PEN American Center - Paradigm Dancing: An Introduction by Aberjhani

"Interpretation of Harlem Jazz" a.k.a. "Drawing in Two Colors" art by German artist of the Harlem Renaissance Winold Reiss. (circa 1917, public domain)



“Life calls the tune, we dance.” 
 
John Galsworthy, from Five Tales

It was almost enough for me to simply join PEN American Center and set up a profile page without doing much else to qualify its existence. Such a page alone could allow me to relax inside the satisfaction of knowing I had remained true enough to my literary calling to place my name beside that of authors whose lives and craftsmanship had so often empowered my own. That idea, of course, faded very quickly as I further allowed myself to acknowledge something I have long known: you do not claim rights to an honored tradition just because a few books allowed you to bring them into the world or because you managed to cough up the obligatory dues. One claims a right to such traditions very much the way runners on a winning Olympic relay team each earn the distinction of wearing an individual medal––by running his or her segment of the race.
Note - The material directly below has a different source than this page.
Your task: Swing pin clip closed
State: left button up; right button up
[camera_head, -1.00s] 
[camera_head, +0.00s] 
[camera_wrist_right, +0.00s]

This blog represents one account of one author running his segment of the race. Accept that as the title and the quote attributed to Nobel laureate and P.E.N. Club co-founder John Galsworthy indicate, I see it more as a kind of dance than a race. Galsworthy’s words represented more than a witty aphorism to serve as needless proof for his much-celebrated genius. They could also describe the determination with which he year after year fired off letter after letter, traveled, and campaigned to increase the Club’s membership and secure international support for it. After more than a decade of serving as the organization’s president, he often (according to H.V. Marrot writing in The Life and Letters of John Galsworthy) expressed his weariness and desire to step down from the position.  Yet one thing he did not tire of was promoting PEN’s principles themselves or his belief as spelled out in a May 1924 (just as the Harlem Renaissance was growing stronger) address to members of the American Center in New York:

“…What we feel today the world will feel tomorrow. In homely phrase: It is up to us to make a better world of it. We are the voices. Our Club exists to convert the wilderness we cry in to a green garden.”

Faced with such conviction and unwavering dedication, it becomes difficult to do nothing more than skillfully park on one’s semi-magnificent laurels. Therefore, the mission established for this blog is to share in the dance of interactions between language and writers’ visions of literary possibilities; and, readers’ participation in that same relationship.